In context, I was referring to the creation story of Gen 1.

“Is there anyone else than Moses you think is the author?”

See the article on Catholic dot com website written by Jimmy Akin, Who Wrote the Books of Moses. This is another topic on which the Catholic Church does not take a doctrinal stance. It matters not to my faith at all whether there were one or multiple authors. It remains ... the Written Word of God, inspired by God. I leave it there.

“But your attitude on Creation vs Evolution is certainly part of what keep Creationist Ministries like the named Australians of CMI to consider Catholicism is the true Church!”

I echo the teaching of the Catholic Church. If they don’t agree then it’s on them.

“Would you mind writing that in a mail to the Archdiocese of Paris as well as the FSSPX in Paris, also known as St. Nicolas du Chardonnet?”

Write and ask them to show you when and where the Catholic Church has taken a doctrinal stance on evolution vs creationism ? They won't be able to.

“I am being treated as either a JW, or at least unduly influenced by them, because I am creationist.”

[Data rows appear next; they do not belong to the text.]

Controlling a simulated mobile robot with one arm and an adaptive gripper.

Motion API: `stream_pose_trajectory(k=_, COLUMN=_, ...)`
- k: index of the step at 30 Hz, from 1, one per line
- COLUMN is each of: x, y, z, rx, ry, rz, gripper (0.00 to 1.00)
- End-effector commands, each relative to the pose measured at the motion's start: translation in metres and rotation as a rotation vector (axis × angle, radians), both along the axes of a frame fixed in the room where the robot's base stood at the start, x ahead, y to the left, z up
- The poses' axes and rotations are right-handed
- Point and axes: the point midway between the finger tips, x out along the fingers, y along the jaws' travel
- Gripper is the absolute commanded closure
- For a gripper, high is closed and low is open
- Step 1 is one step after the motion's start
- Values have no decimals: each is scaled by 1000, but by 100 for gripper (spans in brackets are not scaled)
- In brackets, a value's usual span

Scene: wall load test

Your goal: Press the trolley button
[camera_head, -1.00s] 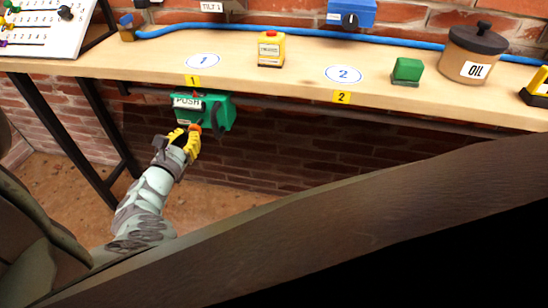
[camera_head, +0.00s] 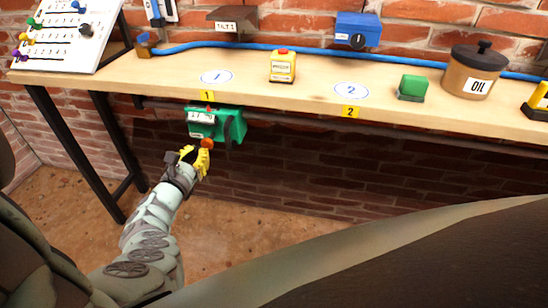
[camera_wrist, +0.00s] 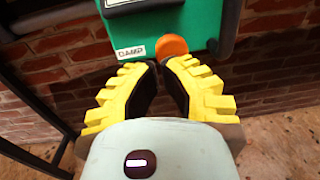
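A green box (camera_head: 229,123) hangs under the front edge of the bench, below the yellow number 1 tag. It has a white label or display (camera_head: 201,117) on its front, too small to read surely. An orange round button (camera_head: 207,143) sits at its lower edge. In the wrist view the button (camera_wrist: 171,47) is just beyond my fingertips, beside a small white label (camera_wrist: 130,53). My gripper (camera_head: 193,156) has yellow ribbed fingers and is below and in front of the button. In the wrist view my gripper (camera_wrist: 161,64) is empty, its fingertips slightly apart. Contact with the button cannot be told.
The wooden bench (camera_head: 310,92) holds a yellow box with a red top (camera_head: 282,66), a green block (camera_head: 412,88), an oil pot (camera_head: 474,75) and a slider panel (camera_head: 68,32). A dark rail (camera_head: 300,117) runs under it. Black legs (camera_head: 75,155) stand left of my arm.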

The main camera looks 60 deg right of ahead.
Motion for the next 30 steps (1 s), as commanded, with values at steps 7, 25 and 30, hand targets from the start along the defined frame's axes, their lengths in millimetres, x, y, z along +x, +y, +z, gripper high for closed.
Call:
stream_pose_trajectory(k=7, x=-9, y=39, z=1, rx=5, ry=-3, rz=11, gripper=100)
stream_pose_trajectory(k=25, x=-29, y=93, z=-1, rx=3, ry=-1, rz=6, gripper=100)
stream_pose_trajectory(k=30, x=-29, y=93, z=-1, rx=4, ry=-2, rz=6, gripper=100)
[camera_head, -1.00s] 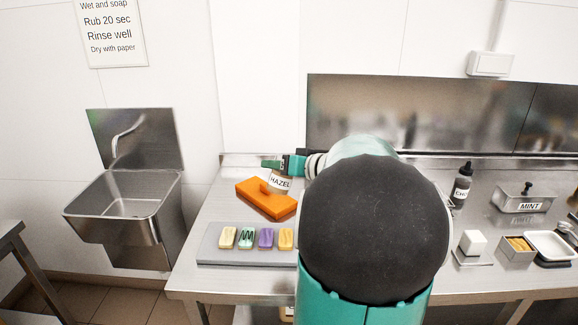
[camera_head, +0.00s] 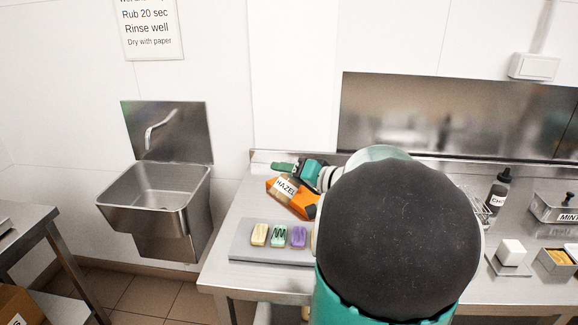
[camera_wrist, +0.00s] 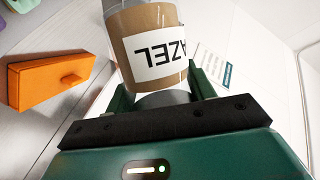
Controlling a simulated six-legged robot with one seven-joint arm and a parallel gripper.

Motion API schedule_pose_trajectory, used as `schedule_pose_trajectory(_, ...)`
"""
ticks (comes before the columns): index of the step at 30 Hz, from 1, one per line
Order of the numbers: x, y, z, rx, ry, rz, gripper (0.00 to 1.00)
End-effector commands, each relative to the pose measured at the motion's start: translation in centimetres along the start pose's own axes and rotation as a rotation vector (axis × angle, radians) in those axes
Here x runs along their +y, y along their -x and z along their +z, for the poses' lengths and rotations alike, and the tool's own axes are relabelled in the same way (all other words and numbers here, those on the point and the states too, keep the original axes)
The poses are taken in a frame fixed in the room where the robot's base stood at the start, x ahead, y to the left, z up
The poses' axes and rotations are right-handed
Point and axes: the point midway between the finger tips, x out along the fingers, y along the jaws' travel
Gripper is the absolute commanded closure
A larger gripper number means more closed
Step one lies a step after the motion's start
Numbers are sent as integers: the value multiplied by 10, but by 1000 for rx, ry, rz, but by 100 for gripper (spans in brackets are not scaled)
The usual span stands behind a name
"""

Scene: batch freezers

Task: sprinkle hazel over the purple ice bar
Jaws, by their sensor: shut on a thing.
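My gripper (camera_wrist: 160,95) is shut on the hazel shaker (camera_wrist: 150,30), a brown jar with a white label, which fills the top middle of the wrist view. In the head view the hazel shaker (camera_head: 286,187) is tilted in front of the orange block, with my green gripper (camera_head: 285,170) at it. The purple ice bar (camera_head: 298,236) lies on a grey tray (camera_head: 242,250) at the front of the counter, right of a green bar (camera_head: 279,235) and a cream bar (camera_head: 259,234). My arm hides the tray's right end.
An orange block with a knob (camera_wrist: 50,78) sits on the counter behind the tray. To the right of my arm stand a dark bottle (camera_head: 498,190), a white cube (camera_head: 511,252) and a mint container (camera_head: 556,207). A steel sink (camera_head: 155,190) hangs on the wall at left.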

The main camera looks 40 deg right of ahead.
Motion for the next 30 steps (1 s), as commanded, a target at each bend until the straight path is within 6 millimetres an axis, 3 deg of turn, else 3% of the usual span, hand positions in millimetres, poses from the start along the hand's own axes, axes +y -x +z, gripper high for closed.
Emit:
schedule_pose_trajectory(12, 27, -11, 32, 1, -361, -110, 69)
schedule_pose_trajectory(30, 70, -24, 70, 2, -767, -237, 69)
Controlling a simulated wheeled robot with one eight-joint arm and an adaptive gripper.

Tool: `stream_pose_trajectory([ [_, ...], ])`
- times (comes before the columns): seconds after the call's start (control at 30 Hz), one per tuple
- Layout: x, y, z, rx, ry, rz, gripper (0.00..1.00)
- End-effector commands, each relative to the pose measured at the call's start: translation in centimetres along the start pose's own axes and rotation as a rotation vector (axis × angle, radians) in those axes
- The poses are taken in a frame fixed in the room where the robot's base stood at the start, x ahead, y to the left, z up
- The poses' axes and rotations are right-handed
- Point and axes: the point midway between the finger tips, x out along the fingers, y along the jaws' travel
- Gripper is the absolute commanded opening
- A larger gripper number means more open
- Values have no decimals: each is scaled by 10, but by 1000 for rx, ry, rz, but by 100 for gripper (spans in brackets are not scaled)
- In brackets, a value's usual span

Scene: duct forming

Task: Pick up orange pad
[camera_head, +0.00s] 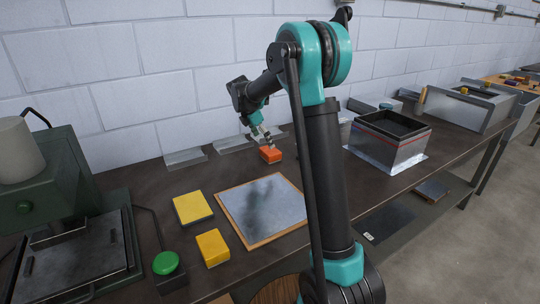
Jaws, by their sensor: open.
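The orange pad (270,155) is a small block lying on the dark bench, behind the grey sheet in the wooden frame. My gripper (265,140) is just above the orange pad, pointing down toward it. Its fingers are open and small in this view. I cannot tell whether a fingertip touches the pad. The top and front of the pad show; my gripper covers part of its back edge.
A framed metal sheet (262,206) lies in front of the pad. Two yellow blocks (192,208) (212,247) and a green button (166,263) are to the left. A metal box (388,139) stands to the right. Bent metal pieces (186,158) lie along the wall.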

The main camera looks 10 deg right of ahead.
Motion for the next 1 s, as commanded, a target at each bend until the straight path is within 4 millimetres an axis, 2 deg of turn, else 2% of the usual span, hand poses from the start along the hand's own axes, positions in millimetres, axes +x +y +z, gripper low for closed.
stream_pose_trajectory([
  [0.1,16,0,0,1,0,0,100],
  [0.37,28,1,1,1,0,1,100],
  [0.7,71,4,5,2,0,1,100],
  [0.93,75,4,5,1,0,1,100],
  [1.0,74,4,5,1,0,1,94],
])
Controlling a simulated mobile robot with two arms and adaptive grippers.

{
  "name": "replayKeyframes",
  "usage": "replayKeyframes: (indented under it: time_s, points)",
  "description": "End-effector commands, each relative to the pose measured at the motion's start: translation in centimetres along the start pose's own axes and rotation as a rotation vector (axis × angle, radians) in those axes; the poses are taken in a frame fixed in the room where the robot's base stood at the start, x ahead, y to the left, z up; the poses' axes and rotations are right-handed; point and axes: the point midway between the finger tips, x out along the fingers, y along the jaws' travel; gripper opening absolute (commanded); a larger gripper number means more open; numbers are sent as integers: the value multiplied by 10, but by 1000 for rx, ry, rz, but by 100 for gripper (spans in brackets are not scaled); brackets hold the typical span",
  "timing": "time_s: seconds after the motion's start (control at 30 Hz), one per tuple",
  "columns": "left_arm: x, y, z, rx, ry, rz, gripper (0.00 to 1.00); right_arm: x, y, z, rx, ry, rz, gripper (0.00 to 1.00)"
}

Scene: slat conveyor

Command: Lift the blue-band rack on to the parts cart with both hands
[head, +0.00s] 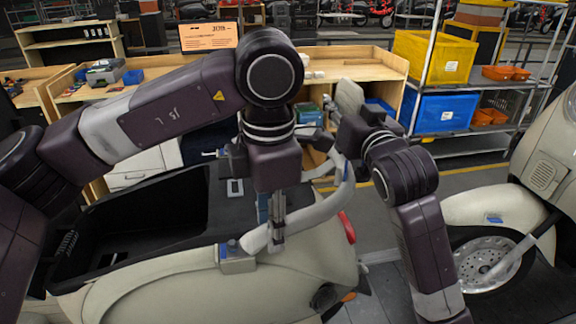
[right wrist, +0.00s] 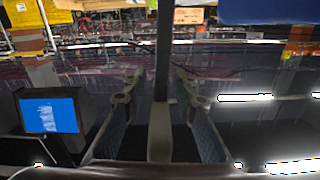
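A pale tubular rack (head: 318,208) with blue marking at its near end block (head: 237,257) curves over the rear of a cream scooter (head: 200,285). My left gripper (head: 278,238) points down at the near tube, its fingers overlapping it. They are seen edge-on, so I cannot tell whether they grip. My right gripper (head: 333,122) is near the far upper end of the rack. In the right wrist view its fingers (right wrist: 162,75) stand apart, with a dark upright bar between them. Contact with that bar is unclear. I cannot clearly identify the parts cart.
A wire shelf unit (head: 460,148) at the right holds a yellow bin (head: 434,57), a blue bin (head: 440,112) and orange trays. A wooden bench (head: 350,62) stands behind the scooter. Another cream scooter (head: 485,210) is at the right. Some floor shows between the scooters.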

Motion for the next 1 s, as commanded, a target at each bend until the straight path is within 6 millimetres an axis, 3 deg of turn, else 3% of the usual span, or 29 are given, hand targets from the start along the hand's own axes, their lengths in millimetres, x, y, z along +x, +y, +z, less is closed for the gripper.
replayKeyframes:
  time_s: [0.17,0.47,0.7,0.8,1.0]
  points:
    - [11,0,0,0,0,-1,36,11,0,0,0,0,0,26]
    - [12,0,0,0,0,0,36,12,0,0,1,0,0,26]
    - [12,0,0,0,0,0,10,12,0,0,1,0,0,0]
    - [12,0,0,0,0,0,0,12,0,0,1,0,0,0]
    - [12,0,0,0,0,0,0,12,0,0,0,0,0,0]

That someone would do so is wrong. It reflects the sinfulness of man, not the teaching of the Church.

“Humani Generis did not allow for Adam having parents that were truly human (if they had been, he would not have been the first man),”

The Church teaches that God infused an original set of human beings with souls, whether this came from creationism or evolution. And that this original set of human being with souls, sinned, and that sin caused a rupture between God and man ... and God would eventually heal that rupture (God becoming man and offering a perfect sacrifice to heal the rupture)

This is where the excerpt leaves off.